_Exercise directions_
Reproduce every entry below precisely. Pictures are excluded from the copy.

[Manipulation episode records]
☆ ☆ ☆
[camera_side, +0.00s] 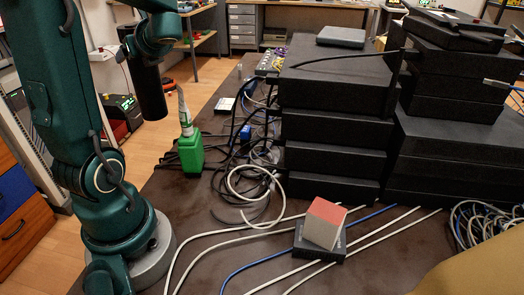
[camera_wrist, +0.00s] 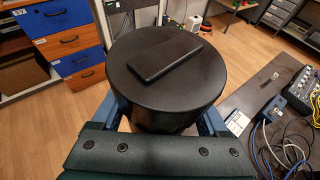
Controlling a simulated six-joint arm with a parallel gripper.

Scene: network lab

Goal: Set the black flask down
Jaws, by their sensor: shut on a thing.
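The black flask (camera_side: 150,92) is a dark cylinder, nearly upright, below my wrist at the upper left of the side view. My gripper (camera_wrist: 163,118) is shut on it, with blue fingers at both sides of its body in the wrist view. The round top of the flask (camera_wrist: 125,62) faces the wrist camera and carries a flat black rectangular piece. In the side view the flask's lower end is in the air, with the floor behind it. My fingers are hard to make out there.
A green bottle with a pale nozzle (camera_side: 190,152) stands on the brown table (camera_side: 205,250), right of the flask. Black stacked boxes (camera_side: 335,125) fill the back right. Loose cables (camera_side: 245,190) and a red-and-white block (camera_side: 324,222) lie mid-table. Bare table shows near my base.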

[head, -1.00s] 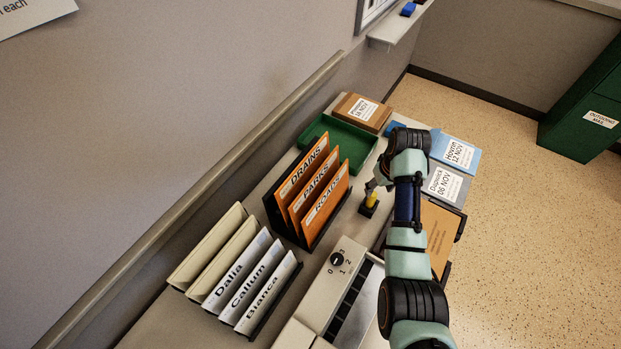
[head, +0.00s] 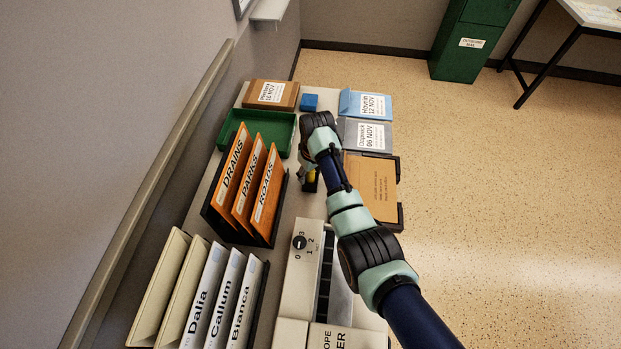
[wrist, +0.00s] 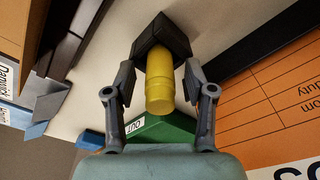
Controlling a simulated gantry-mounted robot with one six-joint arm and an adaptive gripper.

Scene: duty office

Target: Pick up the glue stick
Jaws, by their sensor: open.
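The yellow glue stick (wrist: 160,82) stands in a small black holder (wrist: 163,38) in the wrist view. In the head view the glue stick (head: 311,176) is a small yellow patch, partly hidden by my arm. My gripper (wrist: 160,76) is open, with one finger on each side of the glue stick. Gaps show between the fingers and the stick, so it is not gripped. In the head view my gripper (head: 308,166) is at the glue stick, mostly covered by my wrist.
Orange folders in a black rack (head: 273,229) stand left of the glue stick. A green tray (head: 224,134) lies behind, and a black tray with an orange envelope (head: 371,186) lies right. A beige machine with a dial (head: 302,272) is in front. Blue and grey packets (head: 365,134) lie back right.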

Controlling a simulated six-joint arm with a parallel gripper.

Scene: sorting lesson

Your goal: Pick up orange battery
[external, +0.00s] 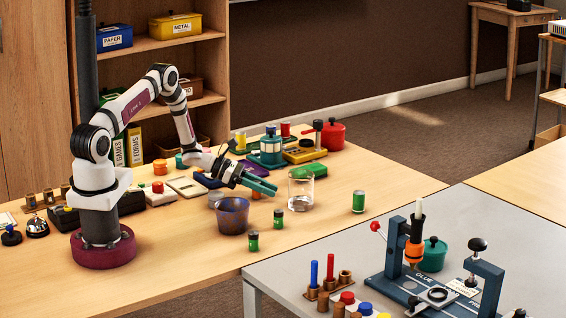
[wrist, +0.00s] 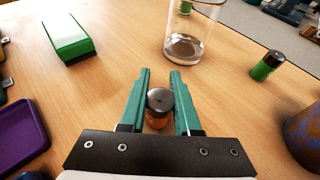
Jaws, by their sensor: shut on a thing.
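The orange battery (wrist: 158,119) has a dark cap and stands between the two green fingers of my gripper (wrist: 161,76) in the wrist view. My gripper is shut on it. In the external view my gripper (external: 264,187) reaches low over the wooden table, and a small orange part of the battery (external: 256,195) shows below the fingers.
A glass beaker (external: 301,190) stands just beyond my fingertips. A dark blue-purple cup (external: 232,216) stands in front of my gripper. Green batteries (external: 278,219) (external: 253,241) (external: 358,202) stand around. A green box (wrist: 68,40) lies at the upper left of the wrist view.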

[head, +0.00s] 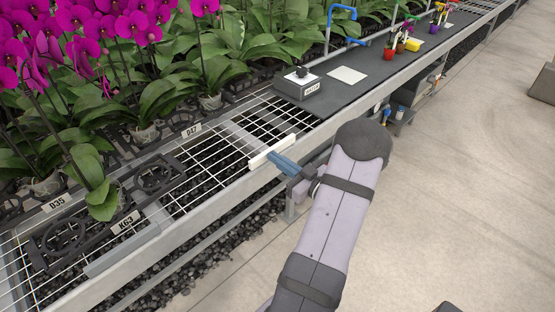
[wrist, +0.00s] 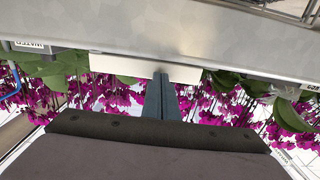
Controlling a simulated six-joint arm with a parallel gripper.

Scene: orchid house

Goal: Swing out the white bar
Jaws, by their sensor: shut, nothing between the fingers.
☆ ☆ ☆
_Result_
[camera_side, +0.00s] 
[camera_wrist, +0.00s] 
Controlling a simulated six-joint arm with a parallel gripper.

Scene: network lab

Goal: Set the black flask down
Jaws, by their sensor: shut on a thing.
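The black flask (camera_side: 150,92) is a dark cylinder, nearly upright, below my wrist at the upper left of the side view. My gripper (camera_wrist: 163,118) is shut on it, with blue fingers at both sides of its body in the wrist view. The round top of the flask (camera_wrist: 125,62) faces the wrist camera and carries a flat black rectangular piece. In the side view the flask's lower end is in the air, with the floor behind it. My fingers are hard to make out there.
A green bottle with a pale nozzle (camera_side: 190,152) stands on the brown table (camera_side: 205,250), right of the flask. Black stacked boxes (camera_side: 335,125) fill the back right. Loose cables (camera_side: 245,190) and a red-and-white block (camera_side: 324,222) lie mid-table. Bare table shows near my base.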

[head, -1.00s] 
[head, +0.00s] 
[wrist, +0.00s] 
Controlling a simulated gantry-mounted robot with one six-joint arm and an adaptive gripper.

Scene: duty office

Target: Pick up the glue stick
Jaws, by their sensor: open.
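The yellow glue stick (wrist: 160,82) stands in a small black holder (wrist: 163,38) in the wrist view. In the head view the glue stick (head: 311,176) is a small yellow patch, partly hidden by my arm. My gripper (wrist: 160,76) is open, with one finger on each side of the glue stick. Gaps show between the fingers and the stick, so it is not gripped. In the head view my gripper (head: 308,166) is at the glue stick, mostly covered by my wrist.
Orange folders in a black rack (head: 273,229) stand left of the glue stick. A green tray (head: 224,134) lies behind, and a black tray with an orange envelope (head: 371,186) lies right. A beige machine with a dial (head: 302,272) is in front. Blue and grey packets (head: 365,134) lie back right.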

Controlling a simulated six-joint arm with a parallel gripper.

Scene: sorting lesson

Your goal: Pick up orange battery
[external, +0.00s] 
[wrist, +0.00s] 
Jaws, by their sensor: shut on a thing.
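The orange battery (wrist: 158,119) has a dark cap and stands between the two green fingers of my gripper (wrist: 161,76) in the wrist view. My gripper is shut on it. In the external view my gripper (external: 264,187) reaches low over the wooden table, and a small orange part of the battery (external: 256,195) shows below the fingers.
A glass beaker (external: 301,190) stands just beyond my fingertips. A dark blue-purple cup (external: 232,216) stands in front of my gripper. Green batteries (external: 278,219) (external: 253,241) (external: 358,202) stand around. A green box (wrist: 68,40) lies at the upper left of the wrist view.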

[head, +0.00s] 
[wrist, +0.00s] 
Controlling a simulated six-joint arm with a parallel gripper.

Scene: orchid house

Goal: Swing out the white bar
Jaws, by their sensor: shut, nothing between the fingers.

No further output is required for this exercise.